PROBLEM DETAILS: Can you output, word for word, the lines between the one holding "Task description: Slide" and the one holding "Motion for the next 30", inclusive, leaving out any pictures?

--- start LISTING ---

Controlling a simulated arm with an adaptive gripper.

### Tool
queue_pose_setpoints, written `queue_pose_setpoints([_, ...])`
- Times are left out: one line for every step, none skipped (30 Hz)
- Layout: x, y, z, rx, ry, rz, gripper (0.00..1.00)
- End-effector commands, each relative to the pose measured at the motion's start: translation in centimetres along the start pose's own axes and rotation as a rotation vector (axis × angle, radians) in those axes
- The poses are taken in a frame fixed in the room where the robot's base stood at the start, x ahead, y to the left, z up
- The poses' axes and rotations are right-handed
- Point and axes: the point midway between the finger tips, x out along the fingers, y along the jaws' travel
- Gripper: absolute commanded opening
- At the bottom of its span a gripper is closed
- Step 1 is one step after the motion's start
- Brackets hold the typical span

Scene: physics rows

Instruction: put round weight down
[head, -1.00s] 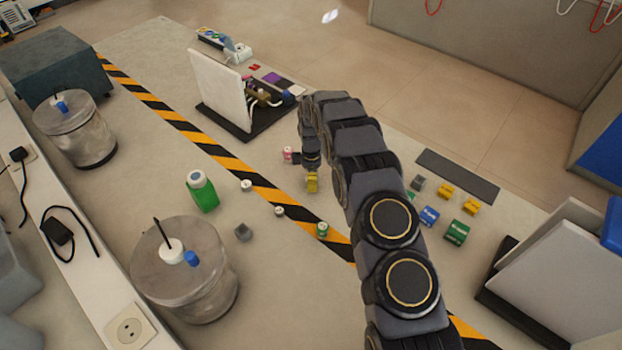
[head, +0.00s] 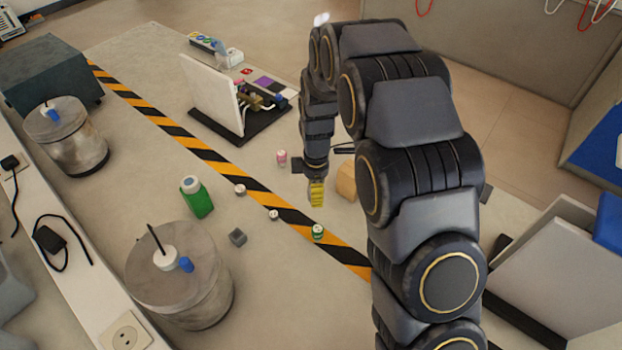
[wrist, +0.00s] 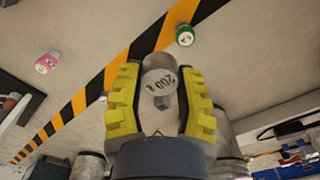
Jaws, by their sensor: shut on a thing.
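My gripper (head: 317,194) has yellow fingertips and points down over the table, near the striped tape. In the wrist view my gripper (wrist: 160,105) is shut on a round grey metal weight (wrist: 158,77) marked "200 g", which sits between the two yellow fingers. In the head view the weight is hidden by the fingers. I cannot tell whether it touches the table.
A pink-topped weight (head: 281,157), a green one (head: 318,231), two small white-topped ones (head: 240,190) (head: 273,215) and a grey nut-like piece (head: 238,237) stand nearby. A tan block (head: 346,181) is right of the gripper. A green bottle (head: 197,197) stands left.

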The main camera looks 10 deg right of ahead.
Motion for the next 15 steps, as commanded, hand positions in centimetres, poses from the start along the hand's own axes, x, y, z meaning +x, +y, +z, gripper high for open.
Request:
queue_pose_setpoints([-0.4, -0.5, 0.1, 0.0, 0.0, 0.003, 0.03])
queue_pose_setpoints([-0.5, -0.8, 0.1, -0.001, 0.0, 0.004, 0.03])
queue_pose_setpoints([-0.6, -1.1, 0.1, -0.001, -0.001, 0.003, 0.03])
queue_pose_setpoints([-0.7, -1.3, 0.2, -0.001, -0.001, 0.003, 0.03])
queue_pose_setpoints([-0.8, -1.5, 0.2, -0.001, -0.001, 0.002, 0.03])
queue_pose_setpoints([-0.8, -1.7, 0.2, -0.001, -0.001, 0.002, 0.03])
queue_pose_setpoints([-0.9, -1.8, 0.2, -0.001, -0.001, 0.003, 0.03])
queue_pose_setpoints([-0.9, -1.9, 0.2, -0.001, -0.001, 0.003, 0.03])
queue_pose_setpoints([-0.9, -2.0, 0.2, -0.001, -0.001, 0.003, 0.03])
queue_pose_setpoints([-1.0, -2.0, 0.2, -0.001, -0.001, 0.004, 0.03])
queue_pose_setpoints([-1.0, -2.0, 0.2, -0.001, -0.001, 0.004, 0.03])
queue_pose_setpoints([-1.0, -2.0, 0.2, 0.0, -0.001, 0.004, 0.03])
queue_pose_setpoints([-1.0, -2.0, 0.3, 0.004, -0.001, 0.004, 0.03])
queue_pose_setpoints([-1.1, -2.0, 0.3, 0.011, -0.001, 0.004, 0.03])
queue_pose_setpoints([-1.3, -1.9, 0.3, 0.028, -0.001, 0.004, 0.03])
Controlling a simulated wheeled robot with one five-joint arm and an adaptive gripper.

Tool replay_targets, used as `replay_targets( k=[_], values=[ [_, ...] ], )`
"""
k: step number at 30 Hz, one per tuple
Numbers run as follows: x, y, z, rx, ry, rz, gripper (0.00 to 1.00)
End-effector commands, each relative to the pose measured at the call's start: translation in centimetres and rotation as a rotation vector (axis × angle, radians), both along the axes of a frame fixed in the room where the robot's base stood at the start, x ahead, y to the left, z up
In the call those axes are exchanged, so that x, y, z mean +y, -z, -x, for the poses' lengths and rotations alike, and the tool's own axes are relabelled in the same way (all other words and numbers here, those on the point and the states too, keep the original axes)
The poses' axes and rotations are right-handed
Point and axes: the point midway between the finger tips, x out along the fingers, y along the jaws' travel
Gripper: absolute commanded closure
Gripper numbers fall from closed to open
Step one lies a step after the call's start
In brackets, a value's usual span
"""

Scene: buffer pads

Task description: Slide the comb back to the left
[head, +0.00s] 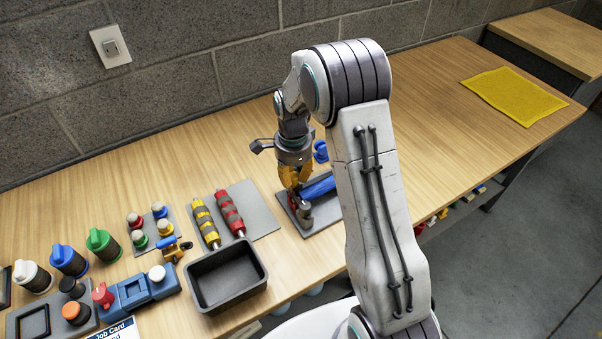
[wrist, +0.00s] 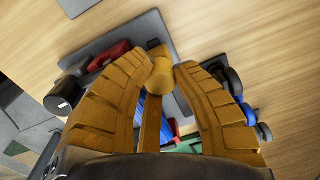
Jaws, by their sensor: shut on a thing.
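My gripper (head: 292,187) is pointed down over a grey plate (head: 325,223) on the bench. In the wrist view my gripper (wrist: 161,74) has its two orange fingers closed around a rounded yellow knob (wrist: 161,79). A blue ribbed part (wrist: 152,124) shows behind the knob, between the fingers; I take it to be the comb, but its teeth and ends are hidden. In the head view a long blue part (head: 318,188) lies on the plate, just right of the gripper. My arm covers its right end.
Left of the plate are red and yellow ribbed rollers (head: 230,212) on a grey mat and a dark open bin (head: 228,276). Several coloured-cap items stand further left. A yellow mat (head: 513,95) lies far right, with bare bench before it.

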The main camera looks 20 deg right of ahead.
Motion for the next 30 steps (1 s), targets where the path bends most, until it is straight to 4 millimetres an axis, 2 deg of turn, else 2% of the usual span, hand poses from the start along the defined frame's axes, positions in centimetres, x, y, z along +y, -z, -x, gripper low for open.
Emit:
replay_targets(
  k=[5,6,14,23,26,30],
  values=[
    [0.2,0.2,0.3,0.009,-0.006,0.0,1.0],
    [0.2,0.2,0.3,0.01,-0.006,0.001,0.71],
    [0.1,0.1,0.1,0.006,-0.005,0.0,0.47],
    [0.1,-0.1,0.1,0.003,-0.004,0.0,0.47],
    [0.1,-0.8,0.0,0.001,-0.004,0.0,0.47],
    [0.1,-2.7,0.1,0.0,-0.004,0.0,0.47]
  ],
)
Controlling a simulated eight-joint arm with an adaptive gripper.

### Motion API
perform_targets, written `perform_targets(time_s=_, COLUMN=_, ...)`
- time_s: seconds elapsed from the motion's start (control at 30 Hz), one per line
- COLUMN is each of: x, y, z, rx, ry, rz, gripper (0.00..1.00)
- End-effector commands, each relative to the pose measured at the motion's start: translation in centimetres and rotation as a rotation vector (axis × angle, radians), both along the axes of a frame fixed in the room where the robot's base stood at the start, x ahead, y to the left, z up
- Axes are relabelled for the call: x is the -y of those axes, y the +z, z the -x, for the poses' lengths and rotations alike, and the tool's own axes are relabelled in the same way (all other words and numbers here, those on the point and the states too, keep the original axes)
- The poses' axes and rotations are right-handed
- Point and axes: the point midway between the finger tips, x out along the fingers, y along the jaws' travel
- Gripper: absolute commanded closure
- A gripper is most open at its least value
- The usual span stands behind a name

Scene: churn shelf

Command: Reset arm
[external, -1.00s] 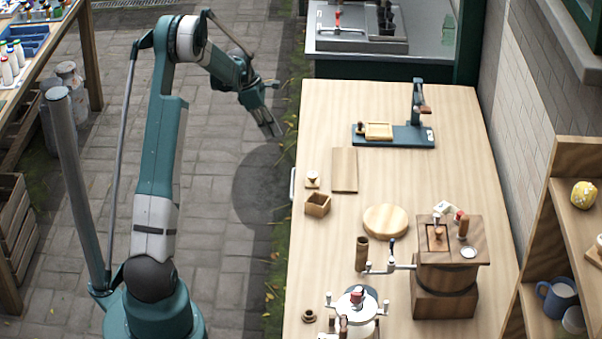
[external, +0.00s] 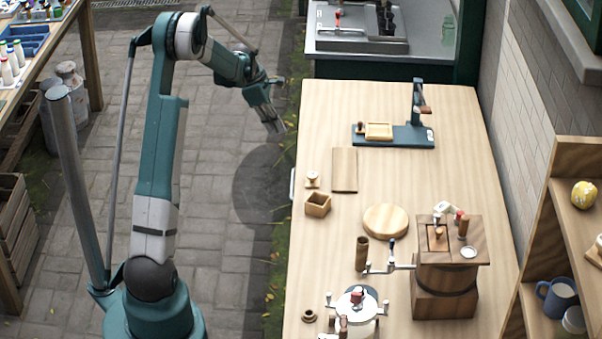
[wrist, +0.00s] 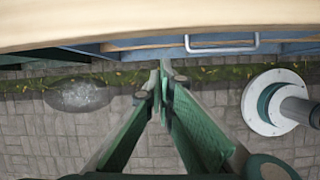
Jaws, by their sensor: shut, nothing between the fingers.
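My gripper (external: 276,127) hangs in the air over the paved ground, just left of the wooden table's far left edge in the external view. Its fingers point down and are shut with nothing between them. In the wrist view the two green fingers of my gripper (wrist: 165,70) meet at their tips, with the paving below. My arm rises from its base at the lower left and bends over at the top.
The wooden table (external: 385,190) holds a blue press (external: 405,134), a wooden box (external: 318,204), a round board (external: 385,220) and a wooden churn (external: 445,290). A sink counter (external: 365,55) stands behind. Shelves (external: 590,225) stand at the right.

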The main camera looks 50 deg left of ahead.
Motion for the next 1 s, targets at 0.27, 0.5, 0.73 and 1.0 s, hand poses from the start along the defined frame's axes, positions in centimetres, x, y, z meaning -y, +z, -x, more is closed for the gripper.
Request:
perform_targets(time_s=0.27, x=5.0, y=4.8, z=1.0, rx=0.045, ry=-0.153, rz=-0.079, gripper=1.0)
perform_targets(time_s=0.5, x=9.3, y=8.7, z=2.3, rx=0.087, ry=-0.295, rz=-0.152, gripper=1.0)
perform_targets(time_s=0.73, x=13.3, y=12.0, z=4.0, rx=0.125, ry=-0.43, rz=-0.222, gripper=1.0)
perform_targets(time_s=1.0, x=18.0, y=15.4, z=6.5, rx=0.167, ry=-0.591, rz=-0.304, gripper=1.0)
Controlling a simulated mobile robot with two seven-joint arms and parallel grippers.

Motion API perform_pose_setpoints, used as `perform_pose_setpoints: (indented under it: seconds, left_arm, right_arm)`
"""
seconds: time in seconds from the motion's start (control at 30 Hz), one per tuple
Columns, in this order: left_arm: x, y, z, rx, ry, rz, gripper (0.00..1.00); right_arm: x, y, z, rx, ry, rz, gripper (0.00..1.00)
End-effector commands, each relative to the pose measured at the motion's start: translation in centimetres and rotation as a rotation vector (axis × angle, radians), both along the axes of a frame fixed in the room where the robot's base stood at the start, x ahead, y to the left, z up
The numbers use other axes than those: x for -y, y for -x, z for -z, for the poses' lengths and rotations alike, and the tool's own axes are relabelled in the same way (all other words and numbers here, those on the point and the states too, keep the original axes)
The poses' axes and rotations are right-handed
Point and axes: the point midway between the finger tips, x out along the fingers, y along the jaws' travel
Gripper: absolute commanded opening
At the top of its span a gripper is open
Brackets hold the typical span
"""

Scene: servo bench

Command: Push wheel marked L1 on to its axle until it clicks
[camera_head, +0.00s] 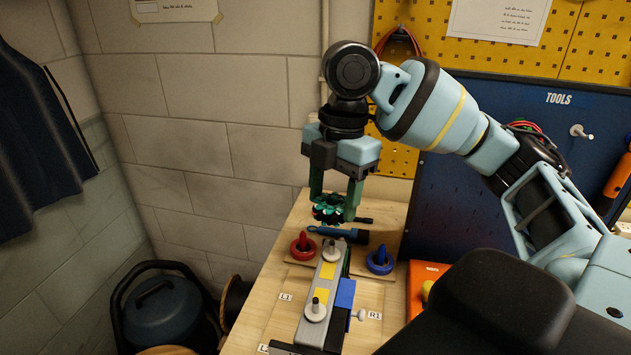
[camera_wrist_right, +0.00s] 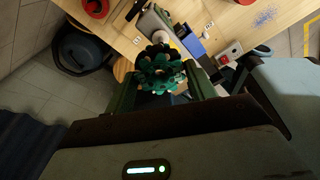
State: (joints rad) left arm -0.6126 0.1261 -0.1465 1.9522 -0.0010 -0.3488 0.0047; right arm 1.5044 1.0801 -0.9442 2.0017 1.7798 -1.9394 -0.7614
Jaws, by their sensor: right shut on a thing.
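My right gripper (camera_head: 335,198) hangs over the far part of the bench with its green fingers pointing down. It is shut on a dark teal, flower-shaped wheel (camera_head: 328,209). In the right wrist view the wheel (camera_wrist_right: 160,72) sits between the two fingers (camera_wrist_right: 160,90); I cannot read a mark on it. A grey chassis (camera_head: 328,270) lies on the bench, nearer than the wheel, with white hubs bearing short pegs (camera_head: 316,308) on top. The wheel is apart from these. A small L1 label (camera_head: 285,296) lies left of the chassis. My left gripper is not in view.
A dark blue tool (camera_head: 345,235) lies behind. A blue block (camera_head: 345,293) is at the chassis's right side.

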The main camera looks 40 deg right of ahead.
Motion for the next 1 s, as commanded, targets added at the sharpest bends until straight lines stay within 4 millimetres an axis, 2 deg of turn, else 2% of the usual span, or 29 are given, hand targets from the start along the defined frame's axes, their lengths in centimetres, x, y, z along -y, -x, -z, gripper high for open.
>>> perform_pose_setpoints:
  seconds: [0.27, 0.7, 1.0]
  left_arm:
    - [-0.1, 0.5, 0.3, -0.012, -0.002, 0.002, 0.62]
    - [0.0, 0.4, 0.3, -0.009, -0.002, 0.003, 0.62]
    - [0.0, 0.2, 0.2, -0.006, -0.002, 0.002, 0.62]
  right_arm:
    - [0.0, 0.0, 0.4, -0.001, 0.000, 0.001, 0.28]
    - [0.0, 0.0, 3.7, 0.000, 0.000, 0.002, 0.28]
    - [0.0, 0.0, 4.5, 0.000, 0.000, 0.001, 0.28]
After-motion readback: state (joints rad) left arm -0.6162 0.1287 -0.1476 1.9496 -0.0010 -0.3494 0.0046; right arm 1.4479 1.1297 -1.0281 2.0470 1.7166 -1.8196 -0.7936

--- end LISTING ---

RESULT BELOW:
Task description: Slide the comb back to the left
[head, +0.00s] 
[wrist, +0.00s] 
Jaws, by their sensor: shut on a thing.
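My gripper (head: 292,187) is pointed down over a grey plate (head: 325,223) on the bench. In the wrist view my gripper (wrist: 161,74) has its two orange fingers closed around a rounded yellow knob (wrist: 161,79). A blue ribbed part (wrist: 152,124) shows behind the knob, between the fingers; I take it to be the comb, but its teeth and ends are hidden. In the head view a long blue part (head: 318,188) lies on the plate, just right of the gripper. My arm covers its right end.
Left of the plate are red and yellow ribbed rollers (head: 230,212) on a grey mat and a dark open bin (head: 228,276). Several coloured-cap items stand further left. A yellow mat (head: 513,95) lies far right, with bare bench before it.

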The main camera looks 20 deg right of ahead.
Motion for the next 30 steps (1 s), targets where the path bends most, until it is straight to 4 millimetres an axis, 2 deg of turn, else 2% of the usual span, hand poses from the start along the defined frame's axes, positions in centimetres, x, y, z along +y, -z, -x, gripper low for open.

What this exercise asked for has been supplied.